__DATA SHOWN__
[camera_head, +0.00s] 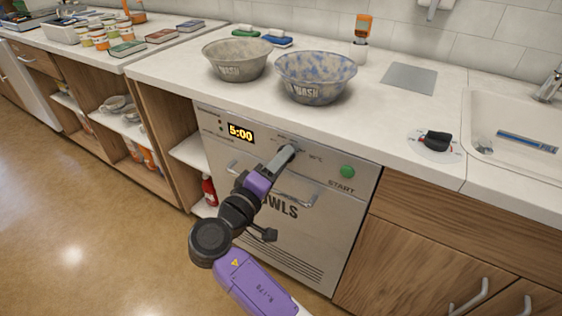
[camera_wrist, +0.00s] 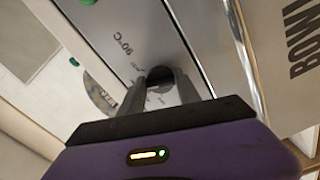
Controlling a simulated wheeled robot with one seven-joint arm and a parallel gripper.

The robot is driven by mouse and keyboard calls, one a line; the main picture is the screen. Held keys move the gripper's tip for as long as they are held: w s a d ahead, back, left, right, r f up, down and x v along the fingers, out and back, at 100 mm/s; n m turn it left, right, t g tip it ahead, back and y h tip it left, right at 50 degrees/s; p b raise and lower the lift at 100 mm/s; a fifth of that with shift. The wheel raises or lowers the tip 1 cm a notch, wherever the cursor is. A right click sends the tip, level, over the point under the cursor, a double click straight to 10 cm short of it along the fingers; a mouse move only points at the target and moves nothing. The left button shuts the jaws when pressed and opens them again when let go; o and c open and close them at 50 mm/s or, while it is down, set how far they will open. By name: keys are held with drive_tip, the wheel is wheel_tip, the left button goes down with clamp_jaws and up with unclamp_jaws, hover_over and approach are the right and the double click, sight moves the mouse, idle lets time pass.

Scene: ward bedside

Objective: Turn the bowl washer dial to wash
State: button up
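The bowl washer (camera_head: 290,228) is a grey steel front panel under the counter, with a lit 5:00 display (camera_head: 241,132) and a green START button (camera_head: 347,172). Its dial is hidden behind my gripper (camera_head: 290,153) in the head view. In the wrist view the dark round dial (camera_wrist: 160,74) sits between the fingertips of my gripper (camera_wrist: 160,82). The fingers are apart, one on each side of the dial; I cannot tell if they touch it. The 90°C mark (camera_wrist: 124,42) shows beside it. The dial's pointer direction cannot be read.
Two speckled bowls marked WASH, one grey (camera_head: 238,60) and one blue (camera_head: 317,78), stand on the counter (camera_head: 180,66) above. A bar handle (camera_head: 290,188) crosses the washer below the panel. A black knob (camera_head: 436,139) sits on the counter near the sink (camera_head: 515,120).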

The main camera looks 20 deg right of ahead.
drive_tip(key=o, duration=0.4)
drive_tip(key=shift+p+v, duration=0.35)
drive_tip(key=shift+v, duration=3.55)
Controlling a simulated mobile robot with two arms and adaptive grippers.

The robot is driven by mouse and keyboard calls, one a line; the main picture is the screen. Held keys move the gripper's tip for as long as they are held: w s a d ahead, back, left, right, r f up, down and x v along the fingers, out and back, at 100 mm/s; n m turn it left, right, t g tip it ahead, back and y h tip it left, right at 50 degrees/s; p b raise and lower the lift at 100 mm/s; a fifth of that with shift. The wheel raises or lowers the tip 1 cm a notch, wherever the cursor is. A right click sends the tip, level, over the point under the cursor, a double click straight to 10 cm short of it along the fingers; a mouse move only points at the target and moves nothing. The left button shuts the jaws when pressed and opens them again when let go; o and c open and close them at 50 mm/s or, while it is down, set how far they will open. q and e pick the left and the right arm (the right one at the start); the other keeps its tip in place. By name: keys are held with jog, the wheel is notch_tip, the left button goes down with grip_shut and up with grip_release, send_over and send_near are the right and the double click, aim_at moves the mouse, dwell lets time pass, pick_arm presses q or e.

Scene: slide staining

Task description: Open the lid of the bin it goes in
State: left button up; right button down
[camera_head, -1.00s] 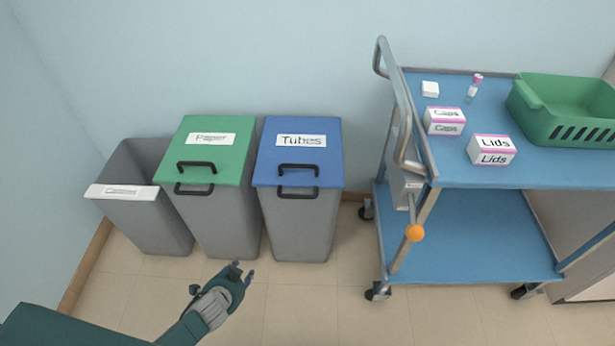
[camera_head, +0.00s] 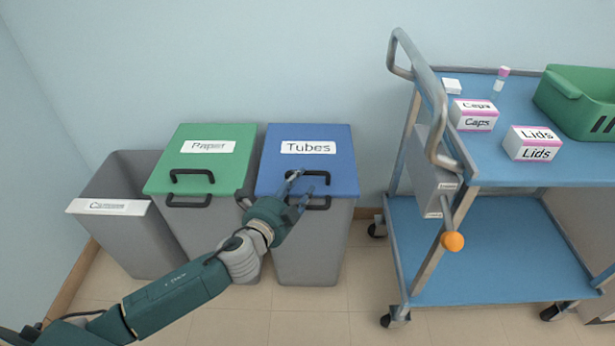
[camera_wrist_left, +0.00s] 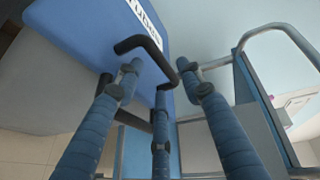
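The blue-lidded bin labelled Tubes (camera_head: 306,250) stands against the wall, its blue lid (camera_head: 275,172) shut. One black handle is on the lid and another just below at the front. My left gripper (camera_head: 301,184) is at these handles, its fingers spread open. In the left wrist view the fingers (camera_wrist_left: 160,80) are around or beside a black handle (camera_wrist_left: 136,43); I cannot tell if they touch it. The green-lidded bin labelled Paper (camera_head: 219,165) is also shut. A grey bin (camera_head: 140,235) at the left is open on top. My right gripper is not in view.
A blue trolley (camera_head: 490,245) stands to the right, with a rail and an orange ball (camera_head: 452,241). On it are a capped tube (camera_head: 499,82), a Caps box (camera_head: 473,115), a Lids box (camera_head: 533,144) and a green basket (camera_head: 570,105). Floor in front is clear.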

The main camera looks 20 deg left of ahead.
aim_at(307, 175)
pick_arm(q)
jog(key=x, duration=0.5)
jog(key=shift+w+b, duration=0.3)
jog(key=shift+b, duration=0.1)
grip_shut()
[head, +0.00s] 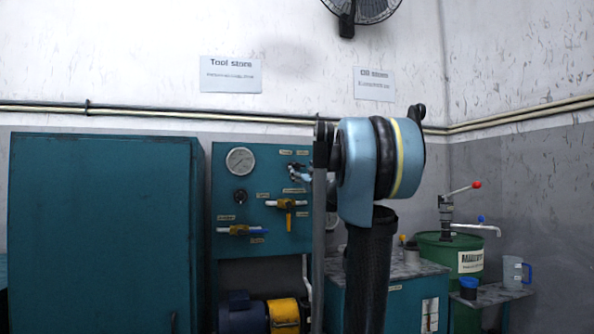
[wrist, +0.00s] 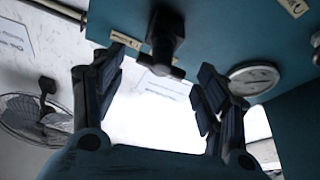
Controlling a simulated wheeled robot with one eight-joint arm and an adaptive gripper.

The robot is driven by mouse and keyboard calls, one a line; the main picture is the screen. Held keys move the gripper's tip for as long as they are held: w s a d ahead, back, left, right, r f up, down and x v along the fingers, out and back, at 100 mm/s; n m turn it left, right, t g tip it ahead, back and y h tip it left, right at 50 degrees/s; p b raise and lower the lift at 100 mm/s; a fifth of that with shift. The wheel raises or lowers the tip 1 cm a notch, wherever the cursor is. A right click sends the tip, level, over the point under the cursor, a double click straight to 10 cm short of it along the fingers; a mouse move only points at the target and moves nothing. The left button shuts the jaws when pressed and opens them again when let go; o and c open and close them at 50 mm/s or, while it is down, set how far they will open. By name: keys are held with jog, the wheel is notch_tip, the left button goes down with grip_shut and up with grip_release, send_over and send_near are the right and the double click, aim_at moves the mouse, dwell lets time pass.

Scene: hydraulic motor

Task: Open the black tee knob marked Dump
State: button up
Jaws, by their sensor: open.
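A black tee knob (wrist: 165,42) sticks out from the teal panel (wrist: 220,25) in the wrist view. A small label (wrist: 125,40) is beside it; its text is too blurred to read. My gripper (wrist: 160,75) is open and empty, with one finger on each side of the knob's crossbar in the picture. I cannot tell how far the fingertips are from the knob, but no contact shows. No Dump marking is legible.
A white-faced round gauge (wrist: 253,78) is beside the right finger in the wrist view. A teal cabinet (head: 100,230) stands left.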

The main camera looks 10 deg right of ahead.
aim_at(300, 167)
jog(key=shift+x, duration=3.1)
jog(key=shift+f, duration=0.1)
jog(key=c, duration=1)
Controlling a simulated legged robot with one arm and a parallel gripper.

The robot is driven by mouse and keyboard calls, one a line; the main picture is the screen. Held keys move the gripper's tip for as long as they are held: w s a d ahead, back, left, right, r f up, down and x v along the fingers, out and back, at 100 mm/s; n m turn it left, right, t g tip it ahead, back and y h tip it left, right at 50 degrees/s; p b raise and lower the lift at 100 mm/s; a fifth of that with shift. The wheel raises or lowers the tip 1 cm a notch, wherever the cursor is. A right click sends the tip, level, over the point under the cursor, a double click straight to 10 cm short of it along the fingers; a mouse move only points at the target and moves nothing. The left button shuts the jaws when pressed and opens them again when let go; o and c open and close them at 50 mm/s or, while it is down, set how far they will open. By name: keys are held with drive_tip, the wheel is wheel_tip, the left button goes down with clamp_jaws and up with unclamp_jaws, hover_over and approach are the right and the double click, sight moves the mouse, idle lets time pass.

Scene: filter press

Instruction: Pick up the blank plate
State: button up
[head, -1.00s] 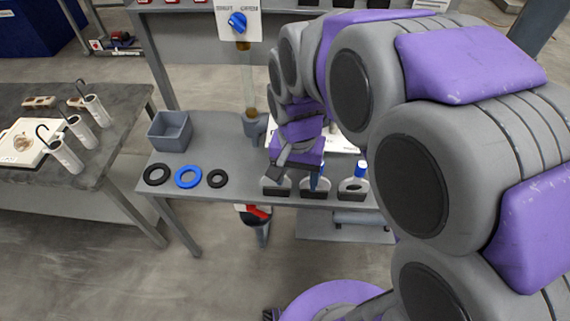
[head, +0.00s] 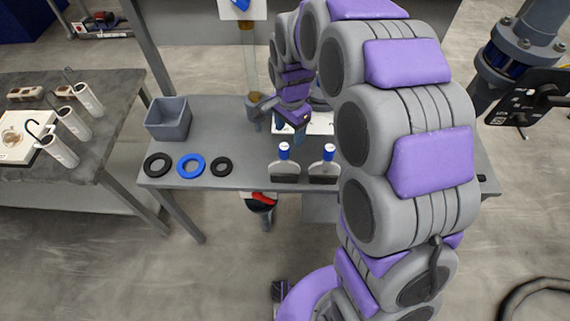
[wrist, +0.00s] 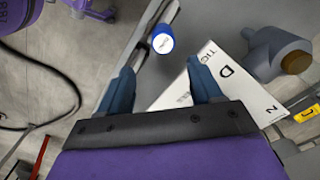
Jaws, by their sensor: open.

__WHAT YOU ARE ASKED TO DO__
Reproduce each entry precisely, dropping only the pictures.

__FULL ANSWER__
[camera_head, +0.00s] 
[camera_wrist, +0.00s] 
Controlling a simulated wheeled robot with one seven-joint arm and a parallel gripper.

The robot is driven by mouse and keyboard calls, one a line; the main picture is the screen. Held keys move the gripper's tip for as long as they are held: w s a d ahead, back, left, right, r f up, down and x v along the fingers, out and back, at 100 mm/s; n m turn it left, right, t g tip it ahead, back and y h tip it left, right at 50 degrees/s; p b raise and lower the lift at 100 mm/s; a fifth of that with shift. The wheel raises or lowers the tip 1 cm a notch, wherever the cursor is. A right click sends the tip, level, over the point under the cursor, a double click straight to 10 cm short of it along the fingers; a mouse move only points at the target and moves nothing. The left button shuts the jaws when pressed and opens them again when let go; o and c open and close them at 50 mm/s or, while it is down, set how far they will open. By name: keys are held with drive_tip, the wheel is wheel_tip, the left button goes down with clamp_jaws and up with unclamp_jaws, hover_over and approach are the right and the double click, sight moves the mouse, idle lets time pass.

Scene: ward bedside

Objective: Turn the bowl washer dial to wash
State: button up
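The bowl washer (camera_head: 290,228) is a grey steel front panel under the counter, with a lit 5:00 display (camera_head: 241,132) and a green START button (camera_head: 347,172). Its dial is hidden behind my gripper (camera_head: 290,153) in the head view. In the wrist view the dark round dial (camera_wrist: 160,74) sits between the fingertips of my gripper (camera_wrist: 160,82). The fingers are apart, one on each side of the dial; I cannot tell if they touch it. The 90°C mark (camera_wrist: 124,42) shows beside it. The dial's pointer direction cannot be read.
Two speckled bowls marked WASH, one grey (camera_head: 238,60) and one blue (camera_head: 317,78), stand on the counter (camera_head: 180,66) above. A bar handle (camera_head: 290,188) crosses the washer below the panel. A black knob (camera_head: 436,139) sits on the counter near the sink (camera_head: 515,120).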

The main camera looks 20 deg right of ahead.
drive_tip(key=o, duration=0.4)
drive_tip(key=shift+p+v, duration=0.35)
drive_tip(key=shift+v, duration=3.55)
Controlling a simulated mobile robot with two arms and adaptive grippers.

The robot is driven by mouse and keyboard calls, one a line; the main picture is the screen. Held keys move the gripper's tip for as long as they are held: w s a d ahead, back, left, right, r f up, down and x v along the fingers, out and back, at 100 mm/s; n m turn it left, right, t g tip it ahead, back and y h tip it left, right at 50 degrees/s; p b raise and lower the lift at 100 mm/s; a fifth of that with shift. The wheel raises or lowers the tip 1 cm a notch, wherever the cursor is. A right click sends the tip, level, over the point under the cursor, a double click straight to 10 cm short of it along the fingers; a mouse move only points at the target and moves nothing. The left button shuts the jaws when pressed and opens them again when let go; o and c open and close them at 50 mm/s or, while it is down, set how far they will open. q and e pick the left and the right arm (the right one at the start); the other keeps its tip in place. By name: keys are held with jog, the wheel is notch_tip, the left button goes down with grip_shut and up with grip_release, send_over and send_near are the right and the double click, aim_at moves the mouse, dwell lets time pass, pick_arm presses q or e.

Scene: slide staining

Task description: Open the lid of the bin it goes in
State: left button up; right button down
[camera_head, -1.00s] 
[camera_head, +0.00s] 
[camera_wrist_left, +0.00s] 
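The blue-lidded bin labelled Tubes (camera_head: 306,250) stands against the wall, its blue lid (camera_head: 275,172) shut. One black handle is on the lid and another just below at the front. My left gripper (camera_head: 301,184) is at these handles, its fingers spread open. In the left wrist view the fingers (camera_wrist_left: 160,80) are around or beside a black handle (camera_wrist_left: 136,43); I cannot tell if they touch it. The green-lidded bin labelled Paper (camera_head: 219,165) is also shut. A grey bin (camera_head: 140,235) at the left is open on top. My right gripper is not in view.
A blue trolley (camera_head: 490,245) stands to the right, with a rail and an orange ball (camera_head: 452,241). On it are a capped tube (camera_head: 499,82), a Caps box (camera_head: 473,115), a Lids box (camera_head: 533,144) and a green basket (camera_head: 570,105). Floor in front is clear.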

The main camera looks 20 deg left of ahead.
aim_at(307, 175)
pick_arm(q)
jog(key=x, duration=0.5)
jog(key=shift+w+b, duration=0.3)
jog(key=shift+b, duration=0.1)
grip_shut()
[head, +0.00s] 
[wrist, +0.00s] 
Controlling a simulated wheeled robot with one eight-joint arm and an adaptive gripper.

The robot is driven by mouse and keyboard calls, one a line; the main picture is the screen. Held keys move the gripper's tip for as long as they are held: w s a d ahead, back, left, right, r f up, down and x v along the fingers, out and back, at 100 mm/s; n m turn it left, right, t g tip it ahead, back and y h tip it left, right at 50 degrees/s; p b raise and lower the lift at 100 mm/s; a fifth of that with shift. The wheel raises or lowers the tip 1 cm a notch, wherever the cursor is. A right click sends the tip, level, over the point under the cursor, a double click straight to 10 cm short of it along the fingers; a mouse move only points at the target and moves nothing. The left button shuts the jaws when pressed and opens them again when let go; o and c open and close them at 50 mm/s or, while it is down, set how far they will open. By name: keys are held with jog, the wheel is notch_tip, the left button goes down with grip_shut and up with grip_release, send_over and send_near are the right and the double click, aim_at moves the mouse, dwell lets time pass.

Scene: hydraulic motor

Task: Open the black tee knob marked Dump
State: button up
Jaws, by their sensor: open.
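A black tee knob (wrist: 165,42) sticks out from the teal panel (wrist: 220,25) in the wrist view. A small label (wrist: 125,40) is beside it; its text is too blurred to read. My gripper (wrist: 160,75) is open and empty, with one finger on each side of the knob's crossbar in the picture. I cannot tell how far the fingertips are from the knob, but no contact shows. No Dump marking is legible.
A white-faced round gauge (wrist: 253,78) is beside the right finger in the wrist view. A teal cabinet (head: 100,230) stands left.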

The main camera looks 10 deg right of ahead.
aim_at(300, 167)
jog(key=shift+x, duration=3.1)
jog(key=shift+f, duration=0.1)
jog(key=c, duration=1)
Controlling a simulated legged robot with one arm and a parallel gripper.

The robot is driven by mouse and keyboard calls, one a line; the main picture is the screen. Held keys move the gripper's tip for as long as they are held: w s a d ahead, back, left, right, r f up, down and x v along the fingers, out and back, at 100 mm/s; n m turn it left, right, t g tip it ahead, back and y h tip it left, right at 50 degrees/s; p b raise and lower the lift at 100 mm/s; a fifth of that with shift. The wheel raises or lowers the tip 1 cm a notch, wherever the cursor is. A right click sends the tip, level, over the point under the cursor, a double click straight to 10 cm short of it along the fingers; a mouse move only points at the target and moves nothing. The left button shuts the jaws when pressed and opens them again when let go; o and c open and close them at 50 mm/s or, while it is down, set how far they will open. By name: keys are held with drive_tip, the wheel is wheel_tip, the left button goes down with clamp_jaws and up with unclamp_jaws, hover_over and approach are the right and the double click, sight moves the mouse, idle lets time pass.

Scene: filter press

Instruction: Pick up the blank plate
State: button up
[head, -1.00s] 
[head, +0.00s] 
[wrist, +0.00s] 
Jaws, by their sensor: open.

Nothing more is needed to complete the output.